* [INPUT ROWS]:

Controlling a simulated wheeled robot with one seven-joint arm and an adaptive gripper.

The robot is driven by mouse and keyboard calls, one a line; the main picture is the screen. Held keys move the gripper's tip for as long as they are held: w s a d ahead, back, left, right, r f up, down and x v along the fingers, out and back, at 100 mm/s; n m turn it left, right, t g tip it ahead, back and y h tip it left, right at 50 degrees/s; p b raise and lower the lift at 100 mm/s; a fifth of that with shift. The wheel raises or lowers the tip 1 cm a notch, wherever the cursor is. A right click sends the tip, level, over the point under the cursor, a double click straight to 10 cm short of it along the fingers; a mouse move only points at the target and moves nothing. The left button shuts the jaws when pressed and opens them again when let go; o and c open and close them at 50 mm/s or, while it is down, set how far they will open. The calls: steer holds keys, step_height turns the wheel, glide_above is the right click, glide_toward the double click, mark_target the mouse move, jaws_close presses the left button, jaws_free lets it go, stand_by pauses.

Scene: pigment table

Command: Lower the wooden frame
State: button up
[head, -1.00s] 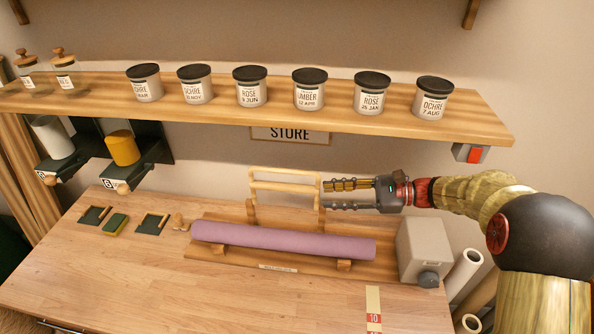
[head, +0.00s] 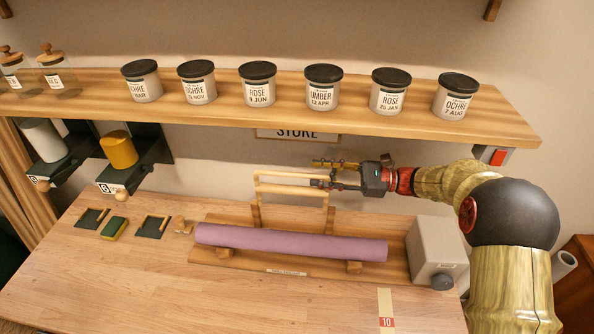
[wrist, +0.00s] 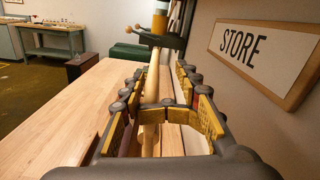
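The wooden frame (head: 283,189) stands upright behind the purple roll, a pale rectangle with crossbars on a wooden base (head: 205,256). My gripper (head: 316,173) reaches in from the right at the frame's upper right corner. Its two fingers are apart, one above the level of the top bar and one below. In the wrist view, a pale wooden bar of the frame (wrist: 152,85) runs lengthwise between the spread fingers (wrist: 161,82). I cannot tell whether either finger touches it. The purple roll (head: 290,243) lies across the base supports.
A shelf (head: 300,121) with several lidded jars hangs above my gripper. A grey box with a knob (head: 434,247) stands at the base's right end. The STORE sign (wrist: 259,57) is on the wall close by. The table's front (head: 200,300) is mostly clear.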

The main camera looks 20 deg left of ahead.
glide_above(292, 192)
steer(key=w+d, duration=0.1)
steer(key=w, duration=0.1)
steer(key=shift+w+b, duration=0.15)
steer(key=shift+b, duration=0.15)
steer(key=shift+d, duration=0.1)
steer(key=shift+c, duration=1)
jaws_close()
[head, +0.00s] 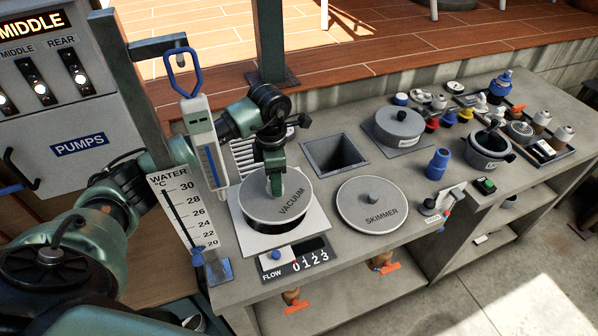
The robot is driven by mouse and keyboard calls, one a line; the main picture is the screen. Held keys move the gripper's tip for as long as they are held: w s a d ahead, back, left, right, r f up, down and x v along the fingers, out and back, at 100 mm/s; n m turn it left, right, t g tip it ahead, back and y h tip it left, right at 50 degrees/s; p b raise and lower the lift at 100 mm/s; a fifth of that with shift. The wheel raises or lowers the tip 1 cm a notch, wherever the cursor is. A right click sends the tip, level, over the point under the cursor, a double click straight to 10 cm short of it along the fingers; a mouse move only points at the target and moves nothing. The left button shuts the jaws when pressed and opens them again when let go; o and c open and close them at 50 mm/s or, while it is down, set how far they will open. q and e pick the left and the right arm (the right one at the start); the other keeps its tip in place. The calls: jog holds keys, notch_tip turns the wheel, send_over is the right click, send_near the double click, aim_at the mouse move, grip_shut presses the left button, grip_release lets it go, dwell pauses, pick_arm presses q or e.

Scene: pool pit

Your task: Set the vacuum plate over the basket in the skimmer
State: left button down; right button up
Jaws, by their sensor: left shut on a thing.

* [REQUIRED WORK]:
Omit the pictures and restate the rest of the records verbatim.

* [EXPECTED ANSWER]:
Controlling a simulated wheeled robot with one seven-joint arm and an adaptive gripper.

The robot is driven by mouse and keyboard calls, one a line; the main picture is the screen. Held keys move the gripper's tip for as long as they are held: w s a d ahead, back, left, right, r f up, down and x v along the fingers, out and back, at 100 mm/s; n m turn it left, right, t g tip it ahead, back and y h tip it left, right at 50 degrees/s; p b raise and lower the lift at 100 mm/s; a fifth of that with shift. The wheel raises or lowers the tip 1 cm a notch, wherever the cursor is. A right click sends the tip, level, over the point under the cursor, a double click straight to 10 cm short of it along the fingers; a mouse move only points at the target and moves nothing. The left button shuts the jaws when pressed and opens them again when let go; o and c open and close them at 50 mm/s or, while it is down, set how far they will open. The calls: steer holds keys, step_height turns the wheel, glide_above is the right click, glide_toward the double click, mark_target the mouse move, jaws_close presses the left button, jaws_free lets it go, stand_by pauses.

Scene: pigment table

Command: Lower the wooden frame
State: button up
[head, -1.00s] 
[head, +0.00s] 
[wrist, +0.00s] 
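The wooden frame (head: 283,189) stands upright behind the purple roll, a pale rectangle with crossbars on a wooden base (head: 205,256). My gripper (head: 316,173) reaches in from the right at the frame's upper right corner. Its two fingers are apart, one above the level of the top bar and one below. In the wrist view, a pale wooden bar of the frame (wrist: 152,85) runs lengthwise between the spread fingers (wrist: 161,82). I cannot tell whether either finger touches it. The purple roll (head: 290,243) lies across the base supports.
A shelf (head: 300,121) with several lidded jars hangs above my gripper. A grey box with a knob (head: 434,247) stands at the base's right end. The STORE sign (wrist: 259,57) is on the wall close by. The table's front (head: 200,300) is mostly clear.

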The main camera looks 20 deg left of ahead.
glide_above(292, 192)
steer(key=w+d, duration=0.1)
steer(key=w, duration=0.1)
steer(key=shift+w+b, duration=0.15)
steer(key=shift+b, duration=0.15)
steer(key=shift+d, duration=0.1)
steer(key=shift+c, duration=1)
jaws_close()
[head, +0.00s] 
The robot is driven by mouse and keyboard calls, one a line; the main picture is the screen. Held keys move the gripper's tip for as long as they are held: w s a d ahead, back, left, right, r f up, down and x v along the fingers, out and back, at 100 mm/s; n m turn it left, right, t g tip it ahead, back and y h tip it left, right at 50 degrees/s; p b raise and lower the lift at 100 mm/s; a fifth of that with shift. The wheel raises or lowers the tip 1 cm a notch, wherever the cursor is. A right click sends the tip, level, over the point under the cursor, a double click straight to 10 cm short of it along the fingers; a mouse move only points at the target and moves nothing. The left button shuts the jaws when pressed and opens them again when let go; o and c open and close them at 50 mm/s or, while it is down, set how far they will open. q and e pick the left and the right arm (the right one at the start); the other keeps its tip in place. The calls: jog holds keys, notch_tip turns the wheel, send_over is the right click, send_near the double click, aim_at the mouse move, grip_shut presses the left button, grip_release lets it go, dwell pauses, pick_arm presses q or e.

Scene: pool pit

Your task: Set the vacuum plate over the basket in the skimmer
State: left button down; right button up
Jaws, by their sensor: left shut on a thing.

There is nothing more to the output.